Nine years later, the sister and brother converted the 1912 Dominion Bank in Quebec City’s Old Port into Hotel Le Germain-Dominion. Readers of Condé Nast Traveler magazine ranked the hotel, now called Le Germain Hotel Quebec, at No. 7 on its list of Canada’s top 10 hotels for 2019.

Quebec City’s chamber of commerce asked Christiane Germain to host a talk by former U.S. first lady Michelle Obama, who spoke to 8,000 fans last September about her new autobiogra­phy. And Le Germain Hotels was named one of Canada’s 50 best-managed private companies last year.

When renovating Le Germain in Montreal, they extended the second floor out beyond the building’s original footprint to create a restaurant with floorto-ceiling windows looking out on busy Rue Mansfield, plus down the length of President Kennedy Avenue, which terminates at the hotel.

To salute the 1967 roots of the original building, interior decorators created a ’67 atmosphere with the in-room and lobby furniture and the wallpaper in the bright bathrooms.

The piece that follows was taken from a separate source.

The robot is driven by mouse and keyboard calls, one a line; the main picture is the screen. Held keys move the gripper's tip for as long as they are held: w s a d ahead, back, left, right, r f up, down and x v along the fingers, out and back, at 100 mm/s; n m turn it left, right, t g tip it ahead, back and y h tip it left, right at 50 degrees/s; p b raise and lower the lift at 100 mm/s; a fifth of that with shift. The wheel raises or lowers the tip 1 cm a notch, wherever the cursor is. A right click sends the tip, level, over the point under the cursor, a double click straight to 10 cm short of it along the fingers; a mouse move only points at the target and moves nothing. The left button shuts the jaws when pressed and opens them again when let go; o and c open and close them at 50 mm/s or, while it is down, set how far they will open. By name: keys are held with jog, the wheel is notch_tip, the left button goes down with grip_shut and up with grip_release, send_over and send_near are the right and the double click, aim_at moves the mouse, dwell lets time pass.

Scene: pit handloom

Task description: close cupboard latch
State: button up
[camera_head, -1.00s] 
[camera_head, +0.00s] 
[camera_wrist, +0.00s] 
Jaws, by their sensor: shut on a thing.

Sitting on the throne, you can read the walls, which are finished with newspaper pages that describe many of the city’s highlights during Canada’s centennial year — such as Expo 67 and the Montreal Canadiens winning the Stanley Cup during the 1967-68 season (their ninth in a span of 15 years — they would also win again the following year).

Alt Hotels is the budget wing of the chain and, including two that are still under constructi­on, comprises 12 of the 20 hotels in Groupe Germain across Canada.

A full continenta­l breakfast comes with your room in Le Germain. In both styles of hotel, you’ll find fresh mineral water on each floor, plus a Nespresso coffee machine in each room.

There are two Le Germains and one Alt Hotel in the Toronto market. One Le Germain is at Maple Leaf Square, where thousands of Maple Leafs and Raptors fans with no tickets gather on the closed street to watch their teams on big outdoor screens.